Примерно в то же время в соседнем городе потерял права мой приятель, превысив скорость на 30 км/ч в населенном пункте. Камера с радаром стояла на балконе у местного пенсионера, добровольного помощника полиции, который еженедельно сдавал фотографии в участок. Безлошадные, сидя в гастхаусе за кружкой пива, мы с товарищем проклинали Германию и говорили, что это и есть фашизм, когда порядок ставится выше человека, когда все друг за другом следят и доносят, идет ли речь о нарушении ПДД, неправильно отсортированном мусоре или шуме в жилом доме после 11 ночи. Ordnung muss sein!

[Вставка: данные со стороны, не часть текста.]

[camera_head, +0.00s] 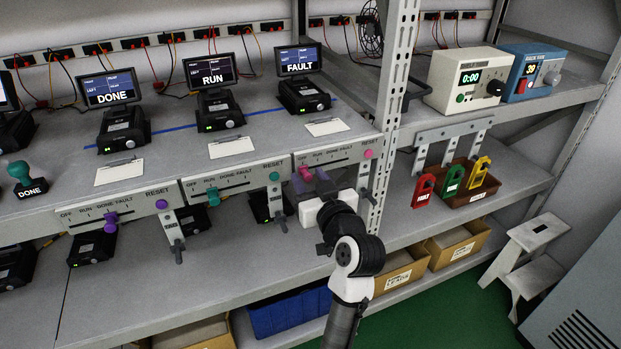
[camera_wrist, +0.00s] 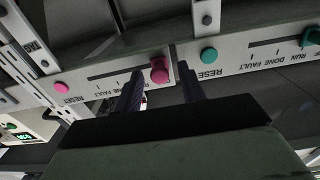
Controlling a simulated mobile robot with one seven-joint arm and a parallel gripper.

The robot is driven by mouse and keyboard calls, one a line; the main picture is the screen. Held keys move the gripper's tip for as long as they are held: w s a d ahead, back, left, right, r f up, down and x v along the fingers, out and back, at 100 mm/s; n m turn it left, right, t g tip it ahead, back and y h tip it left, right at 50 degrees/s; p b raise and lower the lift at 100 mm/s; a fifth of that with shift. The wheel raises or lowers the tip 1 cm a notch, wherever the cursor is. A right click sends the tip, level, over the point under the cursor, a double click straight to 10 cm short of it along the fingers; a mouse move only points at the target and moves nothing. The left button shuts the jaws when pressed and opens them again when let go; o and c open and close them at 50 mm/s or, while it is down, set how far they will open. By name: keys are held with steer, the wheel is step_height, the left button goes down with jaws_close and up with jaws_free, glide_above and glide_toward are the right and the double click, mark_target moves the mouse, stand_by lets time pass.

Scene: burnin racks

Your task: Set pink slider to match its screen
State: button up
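The pink slider knob (camera_head: 304,173) sits near the left, OFF end of its slot on the right-hand panel. The screen (camera_head: 299,60) above that panel reads FAULT. My gripper (camera_head: 313,182) is at this panel, just in front of the knob. In the wrist view, which looks upside down, the pink knob (camera_wrist: 160,72) shows between the two dark fingers of my gripper (camera_wrist: 162,68). The fingers stand apart with visible gaps on both sides of the knob. A pink RESET button (camera_head: 368,153) is at the panel's right end.
A teal slider (camera_head: 212,195) and a purple slider (camera_head: 111,218) are on the panels to the left. A rack upright (camera_head: 394,100) stands just right of the pink panel. A hanging handle (camera_head: 365,180) is close to the right of my gripper.

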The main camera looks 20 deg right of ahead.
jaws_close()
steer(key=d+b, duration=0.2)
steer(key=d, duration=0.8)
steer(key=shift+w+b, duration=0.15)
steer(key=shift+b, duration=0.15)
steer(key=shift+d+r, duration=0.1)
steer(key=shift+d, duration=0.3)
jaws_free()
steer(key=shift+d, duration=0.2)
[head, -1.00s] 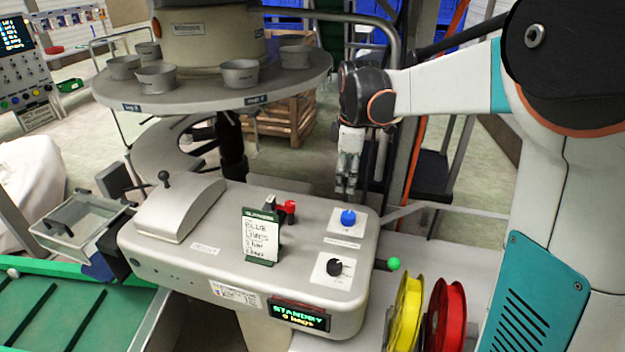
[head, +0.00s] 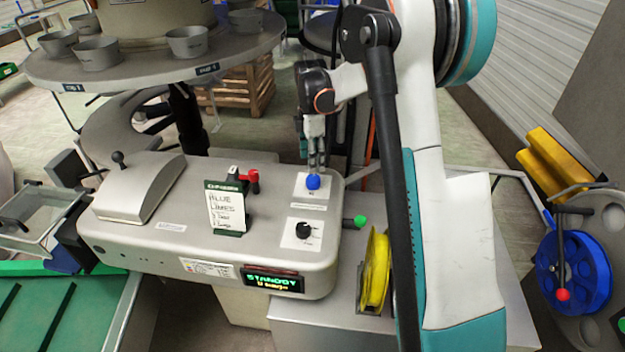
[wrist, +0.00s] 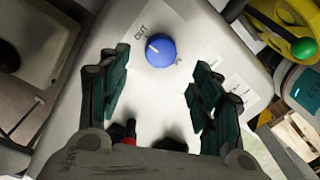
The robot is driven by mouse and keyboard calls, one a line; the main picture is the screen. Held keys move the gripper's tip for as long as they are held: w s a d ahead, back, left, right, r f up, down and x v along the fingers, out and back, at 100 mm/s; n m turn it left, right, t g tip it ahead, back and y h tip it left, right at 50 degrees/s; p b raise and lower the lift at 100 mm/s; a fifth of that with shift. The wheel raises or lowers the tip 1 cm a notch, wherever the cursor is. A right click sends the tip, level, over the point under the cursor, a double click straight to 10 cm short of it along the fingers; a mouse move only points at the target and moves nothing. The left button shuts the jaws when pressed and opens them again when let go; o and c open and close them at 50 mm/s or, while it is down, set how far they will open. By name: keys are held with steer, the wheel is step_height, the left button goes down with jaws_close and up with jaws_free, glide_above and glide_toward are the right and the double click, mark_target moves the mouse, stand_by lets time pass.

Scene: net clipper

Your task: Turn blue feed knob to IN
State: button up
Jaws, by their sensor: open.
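The blue feed knob (head: 313,182) sits on a white label plate at the right end of the grey machine top (head: 270,196). In the wrist view the blue knob (wrist: 160,52) has a short white mark on its left side, towards the printed OUT. A partly hidden label, apparently IN, is at its lower right. My gripper (head: 316,168) points down just above the knob. In the wrist view my gripper (wrist: 158,78) is open, with its dark green pads apart on either side of the knob; I see no contact.
A black knob (head: 303,230) is in front of the blue one. A green-tipped lever (head: 359,221) sticks out at the right. A red control (head: 253,177) and a handwritten card (head: 226,207) stand to the left. The display (head: 273,280) reads STANDBY.

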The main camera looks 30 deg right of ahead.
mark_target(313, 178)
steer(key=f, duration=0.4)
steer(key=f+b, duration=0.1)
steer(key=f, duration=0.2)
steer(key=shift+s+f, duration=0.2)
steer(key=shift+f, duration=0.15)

15 лет спустя, проживая в России и наблюдая нравы на дорогах, читая о сбитых детях с воспитателями на Минской и о смерти Марины Голуб, глядя как, распугивая пешеходов, джипы едут по тротуарам и лихачи летят на красный и разворачиваются через две сплошных, я готов признать правоту немецких бюргеров и сам готов доносить на других водителей, подписывать протоколы и идти свидетелем в суд. Мне кажется, я не один в этом гражданском порыве: тысячи людей выкладывают в сети видео нарушителей, при этом особенно популярны ролики, где водители сами наказывают зарвавшихся дорожных хамов.

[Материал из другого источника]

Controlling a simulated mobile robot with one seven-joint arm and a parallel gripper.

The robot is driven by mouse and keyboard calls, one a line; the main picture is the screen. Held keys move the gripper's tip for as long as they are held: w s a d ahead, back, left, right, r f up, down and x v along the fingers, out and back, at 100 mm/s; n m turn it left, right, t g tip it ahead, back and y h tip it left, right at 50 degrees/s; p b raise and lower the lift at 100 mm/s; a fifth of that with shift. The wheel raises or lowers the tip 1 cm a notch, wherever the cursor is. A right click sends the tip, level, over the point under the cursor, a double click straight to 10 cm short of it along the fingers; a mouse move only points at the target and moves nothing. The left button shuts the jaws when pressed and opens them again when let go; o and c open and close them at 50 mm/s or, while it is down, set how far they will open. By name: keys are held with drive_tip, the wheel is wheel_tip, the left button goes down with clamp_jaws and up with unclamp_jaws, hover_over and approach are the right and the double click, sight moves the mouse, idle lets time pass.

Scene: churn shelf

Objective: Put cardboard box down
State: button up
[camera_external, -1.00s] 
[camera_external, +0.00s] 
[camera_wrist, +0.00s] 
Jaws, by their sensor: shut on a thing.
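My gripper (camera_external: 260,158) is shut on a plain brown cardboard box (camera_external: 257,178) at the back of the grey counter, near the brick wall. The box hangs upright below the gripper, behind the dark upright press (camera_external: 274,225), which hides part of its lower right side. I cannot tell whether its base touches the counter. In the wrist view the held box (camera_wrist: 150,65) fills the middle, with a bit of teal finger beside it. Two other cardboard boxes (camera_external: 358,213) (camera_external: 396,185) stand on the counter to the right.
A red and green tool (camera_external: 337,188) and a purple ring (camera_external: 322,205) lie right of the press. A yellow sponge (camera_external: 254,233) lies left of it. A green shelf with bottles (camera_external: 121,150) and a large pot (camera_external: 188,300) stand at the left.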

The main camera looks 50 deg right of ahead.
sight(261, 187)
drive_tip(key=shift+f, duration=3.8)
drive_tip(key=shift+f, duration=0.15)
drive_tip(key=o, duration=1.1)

Стукач в России — позорное клеймо. Испокон века коллектив объединялся против доносчиков, выстраивая ритуалы круговой поруки, молчания и недоносительства: ябеду бьют в школе, осведомителя подвергают остракизму на работе, стукача могут придушить на зоне. Обет молчания, как мафиозная омерта, — знак недоверия к власти, наша защита против репрессивного государства. В России в этом смысле нет «общества» как социологической категории Gesellschaft, то есть договорного, обезличенного коллектива, в котором люди вежливы, отчуждены и контролируют друг друга. Наша единица – это община, Gemeinschaft, где люди связаны отношениями крови, родства, общей веры, общего дела, как та же мафиозная братва. Отсюда и круговая порука, и заговор молчания, и презрение к стукачам.

Доносчики в нашей истории были всегда: и при Малюте, и при Берии.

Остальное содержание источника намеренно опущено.